I mean, yeah. We are. That was three months ago. And the guy got what he wanted. I’m not making any accusations or trying to revive any and I think everyone’s ready to let this go except maybe you. But just what would it be that him acting like a team player now after he’s now gotten the decision he needed prove about past intentions? I personally never thought McChrystal was consciously trying to pressure the president. It was always simply a question of the propriety of him weighing in from the position of commanding general on the fundamental policy while the president was deliberating on it. His words clearly had that effect, even if they were misreported (and he did, whatever else he said, say that a Biden-style plan would not work while it was still at least in theory under consideration).

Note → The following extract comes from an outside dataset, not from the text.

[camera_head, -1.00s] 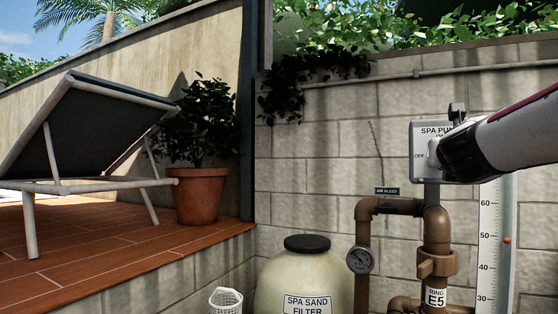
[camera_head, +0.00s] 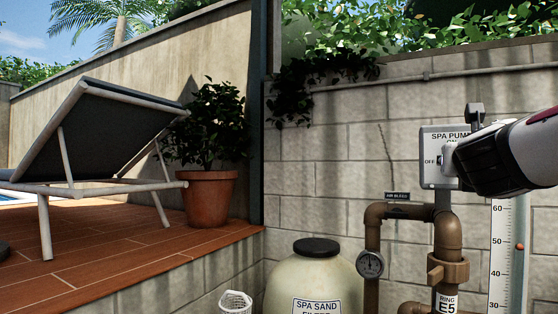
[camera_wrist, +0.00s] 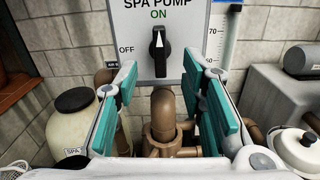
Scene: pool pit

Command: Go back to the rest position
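My gripper (camera_wrist: 160,105) is open in the wrist view, with its two teal finger pads spread wide apart and nothing between them. Beyond the fingers is the spa pump switch box (camera_wrist: 187,15), a pale plate with a black knob (camera_wrist: 158,52) that points up towards ON. In the head view the switch box (camera_head: 433,140) is on the block wall at the right. My dark wrist and white arm reach in from the right edge and cover part of the box. The fingers are mostly hidden there.
Brown pipes (camera_head: 374,236) with a gauge (camera_head: 370,264) run below the box. A spa sand filter (camera_head: 318,278) and a white basket (camera_head: 235,303) stand lower left. A lounger (camera_head: 95,130) and potted plant (camera_head: 209,198) are on the deck. A white scale (camera_head: 497,255) is at right.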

And who ever said he was out to “shank” the president? What good would that do him?
OK. I’ll let it go. Your points are taken.
You, on the other hand.
I’m done with you because you don’t stop at arguing with what’s on the screen. You go to motivations. Writing that I “seem to” want to “to transform civil-military relations” — well, congratulations, homie, you’ve cracked it. You’ve read my mind and determined my motivations. Good sleuthing. Oh wait: last time I was just too deep in the pocket of McChrystal and the COINdinistas, cravenly sacrificing my intellectual honesty for access.
I learned from a very good journalist when I was younger that writing that someone “seems to” only happens when someone lacks evidence for his or her point. When I see myself writing it, I try to stop myself and rethink what I mean to determine if it’s actually reality-based. From my perspective, as we’ve gone over and over, your perspective on civil-military relations is hysterical and doesn’t treat the bonds of civilian control with the durability they’ve exhibited for 235 years. But you don’t see me wondering, “What’s Finel REALLY up to? What’s his REAL motivation for writing something so unconvincing?”

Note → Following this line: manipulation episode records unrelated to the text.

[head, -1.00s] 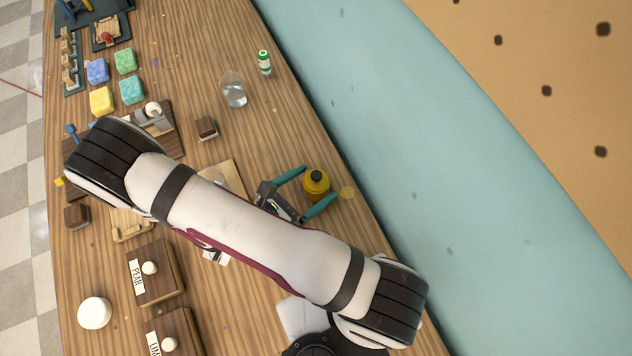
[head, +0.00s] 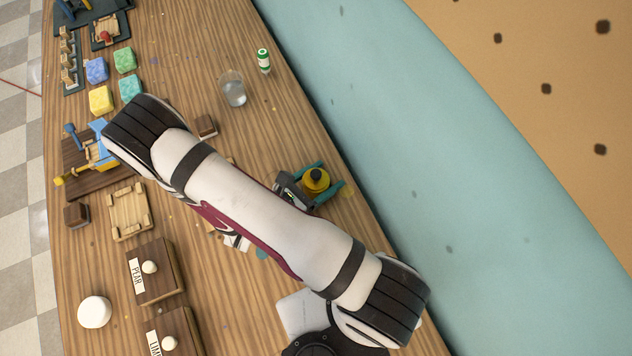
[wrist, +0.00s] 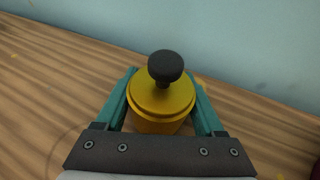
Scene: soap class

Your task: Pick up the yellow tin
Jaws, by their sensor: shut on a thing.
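The yellow tin (head: 316,180) with a dark round knob on top stands at the right edge of the wooden table, near the blue-green wall. It fills the middle of the wrist view (wrist: 160,100). My gripper (head: 334,176) has its two teal fingers on either side of the tin, and it is shut on it. In the wrist view the fingers (wrist: 160,92) press along the tin's left and right sides. The tin looks upright. Its base is partly hidden, so I cannot tell whether it touches the table.
A clear glass (head: 233,90) and a small green-and-white bottle (head: 263,60) stand farther up the table. Soap blocks (head: 101,100) lie at the upper left. Wooden boxes with knobs (head: 152,272) and a white round lid (head: 94,312) are at the lower left. The wall borders the tin's right.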

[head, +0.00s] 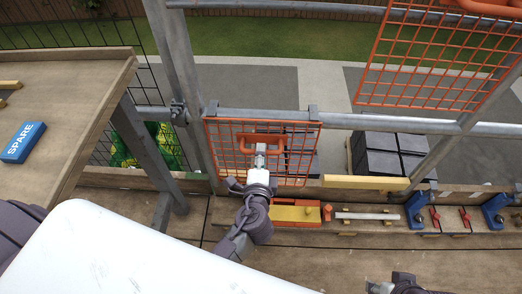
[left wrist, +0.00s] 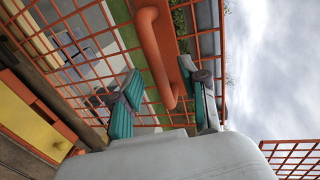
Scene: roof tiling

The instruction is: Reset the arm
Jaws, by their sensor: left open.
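My left gripper (head: 261,150) is in front of an orange mesh panel (head: 222,150) that hangs on the grey rail by two hooks. In the left wrist view its teal-padded fingers (left wrist: 163,85) are open, and the panel's orange handle (left wrist: 150,45) shows between and beyond them. I cannot tell whether the fingers touch the handle. Nothing is gripped. The handle also shows in the head view (head: 278,141), partly behind the gripper. My right gripper (head: 378,288) is only partly in view at the bottom edge, and its fingers cannot be made out.
A plank shelf below the rail holds a red and yellow toolbox (head: 295,212), a pale tube (head: 366,216) and blue holders (head: 415,211). A wooden table (head: 75,95) with a blue SPARE block (head: 22,142) stands left. A second orange mesh panel (head: 430,60) is upper right.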

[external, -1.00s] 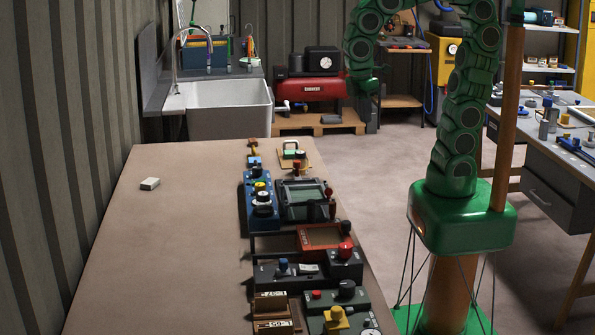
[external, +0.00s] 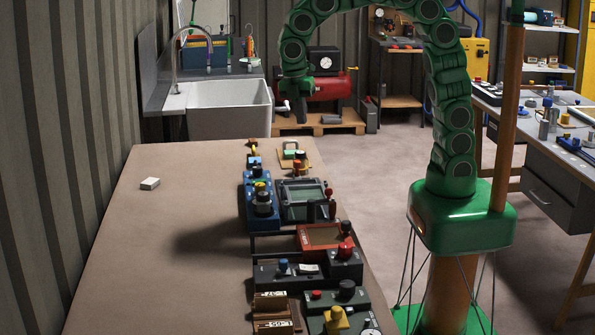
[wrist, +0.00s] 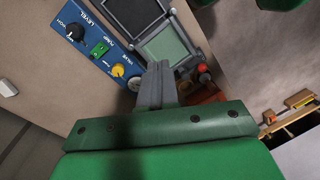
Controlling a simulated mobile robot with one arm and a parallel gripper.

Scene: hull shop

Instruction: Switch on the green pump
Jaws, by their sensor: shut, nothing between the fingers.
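The blue panel (wrist: 107,66) shows in the wrist view, with white lettering that reads LEVEL, PUMP and VALVE. A small green switch (wrist: 99,49) sits by the word PUMP, between a black knob (wrist: 76,32) and a yellow knob (wrist: 118,70). I cannot tell which way the switch is set. In the external view the blue panel (external: 248,205) lies along the table's right part. My gripper (external: 299,113) is raised above the far end of the table. In the wrist view its fingers (wrist: 158,75) are shut and empty, to the right of the yellow knob, apart from the switch.
A grey device with a greenish screen (external: 303,190) stands right beside the blue panel. A small white block (external: 150,184) lies at the left. The table (external: 160,245) is mostly clear there.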

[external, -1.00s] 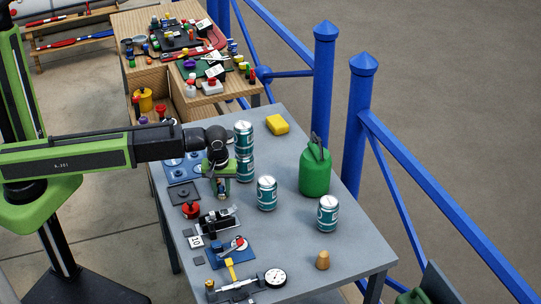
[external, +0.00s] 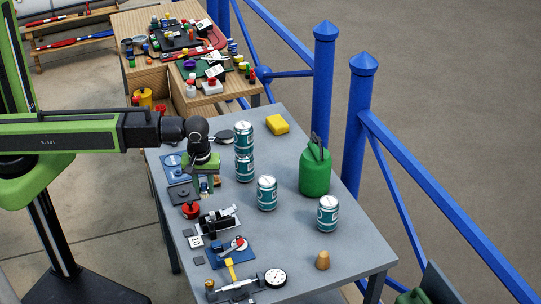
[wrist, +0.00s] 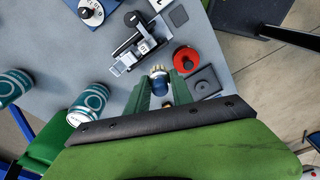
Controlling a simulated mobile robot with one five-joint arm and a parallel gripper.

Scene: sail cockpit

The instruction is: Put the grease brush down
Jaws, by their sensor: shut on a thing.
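My gripper (external: 206,186) is over the left edge of the grey table, near the blue plate and the dark square pad. In the wrist view, my gripper (wrist: 160,84) has its two green fingers closed on the grease brush (wrist: 160,86). The brush shows a dark blue body and a pale, bristly tip, pointing away from the wrist. In the external view the brush is mostly hidden by the fingers. I cannot tell whether its tip touches the table.
Stacked teal cans (external: 244,152) stand right of my gripper, with two single cans (external: 267,193) nearby. A red round part (external: 191,210) and a black-and-silver clamp (external: 217,221) lie in front. A green can (external: 315,172) stands farther right. The table's right-front area is mostly clear.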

I believe you want to let it go too – the fingers can just get to flying at times. And your point — that the actual infraction was almost nonexistent — is pretty clear. It was a failure to self-edit on the fly at most. Also, as the Times article points out, the extent and fundamental depth of the review underway was not clear to the military leadership, especially those not in the U.S. McChrystal no doubt in his mind (and in fact) was defending the president’s policy as he understood the president to retain it.

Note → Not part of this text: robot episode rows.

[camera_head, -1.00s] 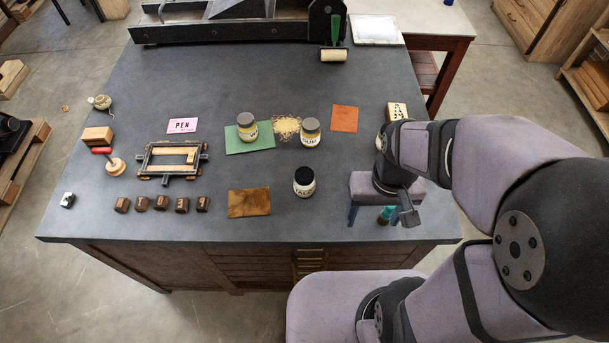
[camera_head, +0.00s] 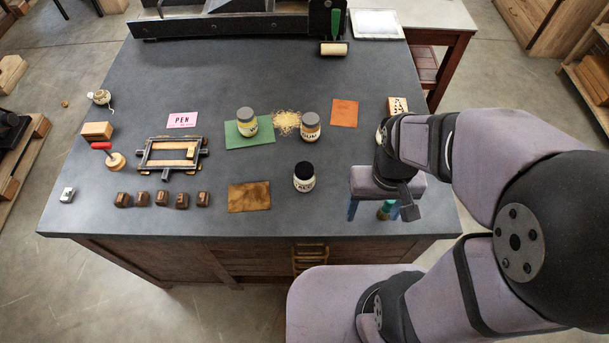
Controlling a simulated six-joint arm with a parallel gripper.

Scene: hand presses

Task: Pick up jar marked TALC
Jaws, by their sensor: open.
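The jar marked TALC (camera_head: 304,178) has a black lid and a pale label with dark lettering, only partly readable. It stands upright near the front of the dark table, right of the brown cloth. My gripper (camera_head: 372,212) is to the right of this jar, over the table's front right part. Its lilac body points down, with blue fingers spread apart. It is open and does not touch the jar. A small teal-green thing (camera_head: 386,210) shows by the right finger, partly hidden; I cannot tell what it is.
A grey-lidded jar marked GUM (camera_head: 310,127) stands behind the TALC jar. A brown cloth (camera_head: 249,197) lies left of the TALC jar. The tabletop between the TALC jar and my gripper is clear.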

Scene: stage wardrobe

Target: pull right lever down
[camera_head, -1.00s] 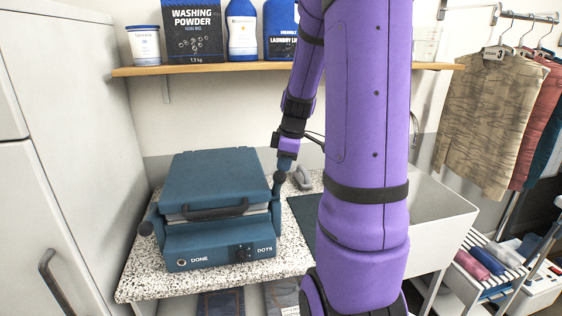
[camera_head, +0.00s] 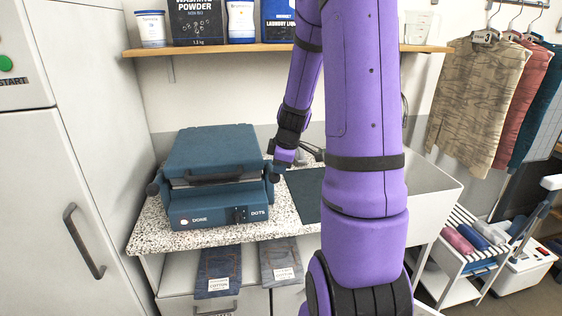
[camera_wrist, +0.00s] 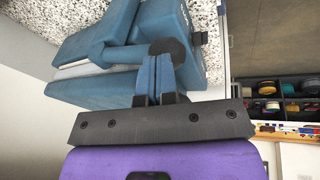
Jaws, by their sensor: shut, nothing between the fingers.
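The blue press (camera_head: 215,150) sits closed on the speckled counter. Its front panel reads DONE and DOTS. The left lever's dark knob (camera_head: 152,189) is low at the press's left side. The right lever (camera_head: 271,180) runs along the right side; in the wrist view the blue lever bar (camera_wrist: 112,52) ends at a dark round knob (camera_wrist: 170,50). My gripper (camera_head: 273,167) is at the press's right side, largely hidden by my wrist. In the wrist view my fingers (camera_wrist: 162,70) are shut and empty, their tips at the knob; I cannot tell whether they touch.
A wooden shelf (camera_head: 215,48) with laundry products is above. A dark mat (camera_head: 306,190) lies right of the press. Folded garments (camera_head: 218,270) are below the counter. Hanging clothes (camera_head: 480,90) are at right. A tall grey cabinet (camera_head: 65,200) closes off the left.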

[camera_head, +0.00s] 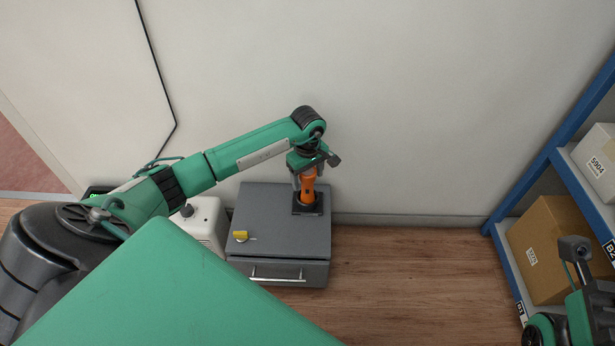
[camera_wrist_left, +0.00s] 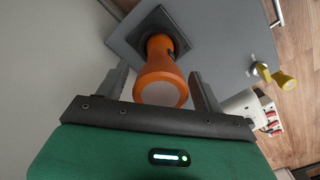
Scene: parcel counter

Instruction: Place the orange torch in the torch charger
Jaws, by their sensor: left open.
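The orange torch (camera_head: 308,187) stands upright in the black square torch charger (camera_head: 308,208) on the grey cabinet's top, at its back right corner. In the left wrist view the torch (camera_wrist_left: 161,70) rises from the charger (camera_wrist_left: 150,27) toward the camera. My left gripper (camera_head: 308,178) is above and around the torch's upper part. In the wrist view the left gripper's fingers (camera_wrist_left: 160,85) are spread on either side of the torch, with gaps between. Part of my right arm shows at the lower right edge; its fingers cannot be made out.
The grey cabinet (camera_head: 270,225) has a drawer handle and a yellow-tagged key (camera_head: 241,236) on top. A white appliance (camera_head: 205,220) stands to its left. A blue shelf (camera_head: 548,160) with boxes (camera_head: 552,245) is at right. The wall is close behind; the floor between is clear.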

Our civil-military relations have durable because for generations people have been vigilant in policing the issue. This doesn’t just happen on its own. Petraeus and McChrystal are pushing the envelop as no one has since MacArthur. And for those of us who like robust civilian control, that is a source of concern. It should be discussed, but whenever people raise it — like Senator Webb… who, presumably is just another dumb-ass duped by a hysterical media narrative — you come in to just down their throat.
So here are the choices — the White House, Gates, Webb, etc. are all responding to media hysteria. Or Ackerman got it wrong and doesn’t understand civil-military relations? Hmmm… which is more plausible?
And about the integrity issue… I actually went out of my to post specifically on that (http://www.bernardfinel.com/?p=851). I don’t think you’ve sold your integrity for access, though I do think your consistent defense of McChrystal doesn’t hurt your access. But frankly, I think you have a ton of integrity… knowledge of history, not so much.
So if McChrystal wasn’t trying to box in Obama, and McChrystal’s future career aspirations have nothing to do with the reasons why his report was leaked as it was…
Who leaked it?
And why?
There’s the REAL story. Because if they did it once, they are going to or have done it again.
Did you see my speculation in parentheses? I’m sorry I can’t answer this question at this time. I wish I could.
Oh my, and now Matt Yglesias agrees with me too:
“What we saw with that episode is that in real-world political terms the senior leadership of the military—when it’s in rough agreement—is so politically powerful that it’s pretty easy for generals to more-or-less accidentally undermine civilian control.”
And it becomes more likely when people insist that there was nothing inappropriate! That’s the point.
McChrystal should not be briefing Congress at all.
In a just world, he would be meeting 24/7 with his war crimes defense attorneys regarding charges for treatment of detainees in secret camps under his command in Iraq as well as JSOC/Blackwater drone attacks on civilians, not to mention his supervision of assassination squads.
That he is supervising our war on Afghanistan is to this country’s eternal shame.
Oh for Christ’s sake. Your reading comprehension is in serious question. But whatever — if you want to claim vindication and keep trolling my threads, I won’t stand in your way of you making a fool of yourself. I see you enjoyed the same thing in Ex’s comments, too.
Teddy, come on, man. Execution before trial much? We don’t have nearly the facts necessary for those conclusions.